*** INFORMATION GIVEN

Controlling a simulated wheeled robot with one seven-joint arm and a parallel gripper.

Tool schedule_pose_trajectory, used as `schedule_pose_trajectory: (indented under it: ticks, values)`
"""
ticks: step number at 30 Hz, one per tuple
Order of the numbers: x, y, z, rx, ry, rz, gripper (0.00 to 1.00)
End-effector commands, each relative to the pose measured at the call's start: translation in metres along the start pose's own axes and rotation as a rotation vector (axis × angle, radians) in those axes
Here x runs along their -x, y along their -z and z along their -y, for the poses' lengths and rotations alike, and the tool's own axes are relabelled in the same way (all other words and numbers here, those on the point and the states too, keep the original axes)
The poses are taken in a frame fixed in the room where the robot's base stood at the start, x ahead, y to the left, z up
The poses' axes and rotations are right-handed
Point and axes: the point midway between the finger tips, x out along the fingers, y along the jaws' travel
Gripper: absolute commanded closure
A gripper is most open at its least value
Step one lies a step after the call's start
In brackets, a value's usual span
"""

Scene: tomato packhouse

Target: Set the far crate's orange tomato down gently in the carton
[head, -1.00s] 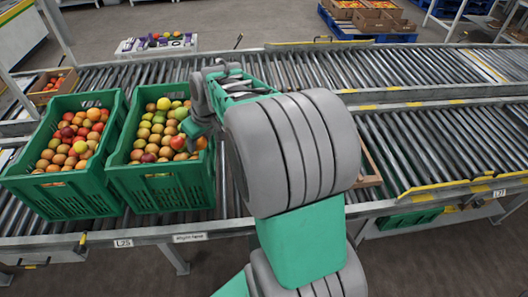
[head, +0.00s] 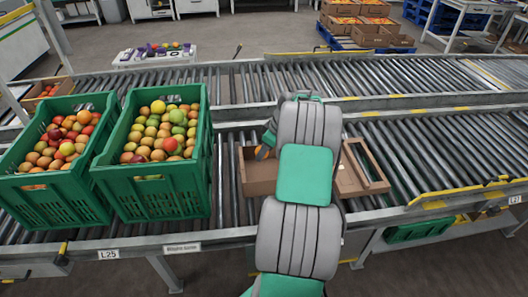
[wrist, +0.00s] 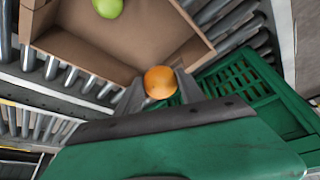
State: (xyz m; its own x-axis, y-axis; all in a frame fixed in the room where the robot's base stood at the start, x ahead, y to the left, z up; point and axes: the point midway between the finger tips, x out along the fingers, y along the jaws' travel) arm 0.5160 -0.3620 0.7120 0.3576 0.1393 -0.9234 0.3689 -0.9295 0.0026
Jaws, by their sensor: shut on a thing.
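My gripper (wrist: 160,88) is shut on an orange tomato (wrist: 160,82), which shows between the fingertips in the wrist view. In the head view a bit of the tomato (head: 262,153) shows at the left of my arm. The brown cardboard carton (wrist: 105,58) is open, with a round green fruit (wrist: 108,8) inside. The tomato appears by the carton's edge in the wrist view; its height above the carton is unclear. In the head view my arm hides the middle of the carton (head: 259,182). Two green crates of mixed fruit, left (head: 45,203) and right (head: 165,195), stand left of it.
The right green crate's grated wall (wrist: 240,80) lies close to my gripper in the wrist view. The roller conveyor (head: 440,150) is bare to the right. A small carton of fruit (head: 52,85) sits behind the left crate.

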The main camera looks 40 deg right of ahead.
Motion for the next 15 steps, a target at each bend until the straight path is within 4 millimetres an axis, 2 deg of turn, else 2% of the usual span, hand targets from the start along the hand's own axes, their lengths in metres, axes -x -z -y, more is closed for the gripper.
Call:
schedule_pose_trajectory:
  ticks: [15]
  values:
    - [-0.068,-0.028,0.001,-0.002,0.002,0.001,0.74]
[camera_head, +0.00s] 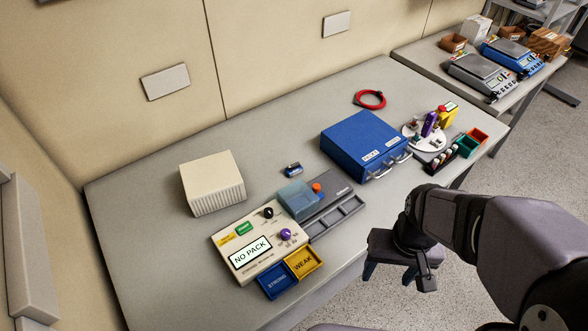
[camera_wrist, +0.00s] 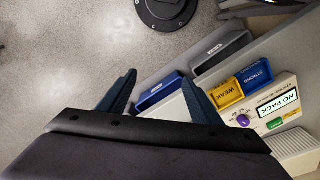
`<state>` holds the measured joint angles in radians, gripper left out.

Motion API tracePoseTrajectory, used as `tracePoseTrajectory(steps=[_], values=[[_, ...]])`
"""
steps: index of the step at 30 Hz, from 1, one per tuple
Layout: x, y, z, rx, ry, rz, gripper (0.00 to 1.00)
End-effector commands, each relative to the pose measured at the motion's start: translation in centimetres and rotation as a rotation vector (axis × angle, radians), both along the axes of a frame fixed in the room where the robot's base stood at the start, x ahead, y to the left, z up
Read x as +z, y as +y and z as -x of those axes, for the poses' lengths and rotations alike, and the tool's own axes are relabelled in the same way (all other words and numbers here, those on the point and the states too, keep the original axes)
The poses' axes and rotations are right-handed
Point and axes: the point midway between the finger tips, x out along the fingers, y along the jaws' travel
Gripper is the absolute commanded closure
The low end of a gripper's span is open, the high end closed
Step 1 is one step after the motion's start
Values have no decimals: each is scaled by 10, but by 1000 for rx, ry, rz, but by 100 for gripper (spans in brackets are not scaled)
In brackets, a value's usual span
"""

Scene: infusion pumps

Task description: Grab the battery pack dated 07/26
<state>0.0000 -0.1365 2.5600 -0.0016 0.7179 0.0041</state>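No 07/26 date can be read in either view. A small dark blue pack-like item (camera_head: 292,169) lies on the table behind the tester; any print on it is too small to read. A blue cabinet (camera_head: 362,140) with two labelled fronts and handles stands right of the middle; one label seems to read PACKS, and its inside is hidden. The tester (camera_head: 235,225) displays NO PACK, which also shows on the tester in the wrist view (camera_wrist: 278,106). My gripper (camera_head: 392,275) is off the table's front edge, apart from these things. In the wrist view its two fingers (camera_wrist: 158,80) are spread and empty.
Blue STRONG and yellow WEAK trays (camera_head: 291,274) sit before the tester. A cream vented box (camera_head: 212,183), grey slotted tray (camera_head: 336,217), red cable coil (camera_head: 370,99) and white round stand (camera_head: 425,138) are around. The table's left end is clear.

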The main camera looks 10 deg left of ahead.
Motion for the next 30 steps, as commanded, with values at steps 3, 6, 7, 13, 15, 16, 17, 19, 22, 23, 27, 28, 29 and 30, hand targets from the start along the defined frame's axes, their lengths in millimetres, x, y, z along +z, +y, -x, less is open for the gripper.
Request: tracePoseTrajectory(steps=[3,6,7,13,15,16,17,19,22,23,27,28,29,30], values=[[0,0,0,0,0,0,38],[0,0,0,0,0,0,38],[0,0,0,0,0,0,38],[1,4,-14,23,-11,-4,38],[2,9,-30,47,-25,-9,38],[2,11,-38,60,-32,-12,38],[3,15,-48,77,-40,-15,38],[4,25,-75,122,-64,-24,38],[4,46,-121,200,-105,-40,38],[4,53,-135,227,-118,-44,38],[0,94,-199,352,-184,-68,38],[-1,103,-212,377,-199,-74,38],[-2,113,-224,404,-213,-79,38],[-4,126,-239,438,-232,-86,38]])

******

Restate the records word for word, omitting images.

* _EXERCISE OUTPUT_:
Controlling a simulated wheeled robot with one seven-joint arm and a parallel gripper.

Tool schedule_pose_trajectory, used as `schedule_pose_trajectory: (indented under it: ticks, values)`
"""
ticks: step number at 30 Hz, one per tuple
Order of the numbers: x, y, z, rx, ry, rz, gripper (0.00 to 1.00)
End-effector commands, each relative to the pose measured at the call's start: translation in metres along the start pose's own axes and rotation as a rotation vector (axis × angle, radians) in those axes
Here x runs along their -x, y along their -z and z along their -y, for the poses' lengths and rotations alike, and the tool's own axes are relabelled in the same way (all other words and numbers here, those on the point and the states too, keep the original axes)
The poses are taken in a frame fixed in the room where the robot's base stood at the start, x ahead, y to the left, z up
The poses' axes and rotations are right-handed
Point and axes: the point midway between the finger tips, x out along the fingers, y along the jaws' travel
Gripper: absolute commanded closure
A gripper is most open at its least value
Step one lies a step after the call's start
In brackets, a value's usual span
"""

Scene: tomato packhouse

Target: Set the far crate's orange tomato down gently in the carton
[head, -1.00s] 
[head, +0.00s] 
[wrist, +0.00s] 
State: (xyz m; its own x-axis, y-axis; all in a frame fixed in the room where the robot's base stood at the start, x ahead, y to the left, z up; point and axes: the point midway between the finger tips, x out along the fingers, y along the jaws' travel) arm 0.5160 -0.3620 0.7120 0.3576 0.1393 -0.9234 0.3689 -0.9295 0.0026
Jaws, by their sensor: shut on a thing.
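My gripper (wrist: 160,88) is shut on an orange tomato (wrist: 160,82), which shows between the fingertips in the wrist view. In the head view a bit of the tomato (head: 262,153) shows at the left of my arm. The brown cardboard carton (wrist: 105,58) is open, with a round green fruit (wrist: 108,8) inside. The tomato appears by the carton's edge in the wrist view; its height above the carton is unclear. In the head view my arm hides the middle of the carton (head: 259,182). Two green crates of mixed fruit, left (head: 45,203) and right (head: 165,195), stand left of it.
The right green crate's grated wall (wrist: 240,80) lies close to my gripper in the wrist view. The roller conveyor (head: 440,150) is bare to the right. A small carton of fruit (head: 52,85) sits behind the left crate.

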The main camera looks 40 deg right of ahead.
Motion for the next 15 steps, a target at each bend until the straight path is within 4 millimetres an axis, 2 deg of turn, else 2% of the usual span, hand targets from the start along the hand's own axes, their lengths in metres, axes -x -z -y, more is closed for the gripper.
Call:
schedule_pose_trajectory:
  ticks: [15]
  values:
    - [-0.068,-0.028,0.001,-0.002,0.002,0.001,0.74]
[camera_head, +0.00s] 
[camera_wrist, +0.00s] 
`<state>` holds the measured joint angles in radians, gripper left out.

Motion API tracePoseTrajectory, used as `tracePoseTrajectory(steps=[_], values=[[_, ...]])`
"""
steps: index of the step at 30 Hz, from 1, one per tuple
Layout: x, y, z, rx, ry, rz, gripper (0.00 to 1.00)
End-effector commands, each relative to the pose measured at the motion's start: translation in centimetres and rotation as a rotation vector (axis × angle, radians), both along the axes of a frame fixed in the room where the robot's base stood at the start, x ahead, y to the left, z up
Read x as +z, y as +y and z as -x of those axes, for the poses' lengths and rotations alike, and the tool's own axes are relabelled in the same way (all other words and numbers here, those on the point and the states too, keep the original axes)
The poses' axes and rotations are right-handed
Point and axes: the point midway between the finger tips, x out along the fingers, y along the jaws' travel
Gripper is the absolute commanded closure
The low end of a gripper's span is open, the high end closed
Step 1 is one step after the motion's start
Values have no decimals: each is scaled by 10, but by 1000 for rx, ry, rz, but by 100 for gripper (spans in brackets are not scaled)
In brackets, a value's usual span
"""

Scene: infusion pumps

Task description: Grab the battery pack dated 07/26
<state>0.0000 -0.1365 2.5600 -0.0016 0.7179 0.0041</state>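No 07/26 date can be read in either view. A small dark blue pack-like item (camera_head: 292,169) lies on the table behind the tester; any print on it is too small to read. A blue cabinet (camera_head: 362,140) with two labelled fronts and handles stands right of the middle; one label seems to read PACKS, and its inside is hidden. The tester (camera_head: 235,225) displays NO PACK, which also shows on the tester in the wrist view (camera_wrist: 278,106). My gripper (camera_head: 392,275) is off the table's front edge, apart from these things. In the wrist view its two fingers (camera_wrist: 158,80) are spread and empty.
Blue STRONG and yellow WEAK trays (camera_head: 291,274) sit before the tester. A cream vented box (camera_head: 212,183), grey slotted tray (camera_head: 336,217), red cable coil (camera_head: 370,99) and white round stand (camera_head: 425,138) are around. The table's left end is clear.

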The main camera looks 10 deg left of ahead.
Motion for the next 30 steps, as commanded, with values at steps 3, 6, 7, 13, 15, 16, 17, 19, 22, 23, 27, 28, 29 and 30, hand targets from the start along the defined frame's axes, their lengths in millimetres, x, y, z along +z, +y, -x, less is open for the gripper.
Request: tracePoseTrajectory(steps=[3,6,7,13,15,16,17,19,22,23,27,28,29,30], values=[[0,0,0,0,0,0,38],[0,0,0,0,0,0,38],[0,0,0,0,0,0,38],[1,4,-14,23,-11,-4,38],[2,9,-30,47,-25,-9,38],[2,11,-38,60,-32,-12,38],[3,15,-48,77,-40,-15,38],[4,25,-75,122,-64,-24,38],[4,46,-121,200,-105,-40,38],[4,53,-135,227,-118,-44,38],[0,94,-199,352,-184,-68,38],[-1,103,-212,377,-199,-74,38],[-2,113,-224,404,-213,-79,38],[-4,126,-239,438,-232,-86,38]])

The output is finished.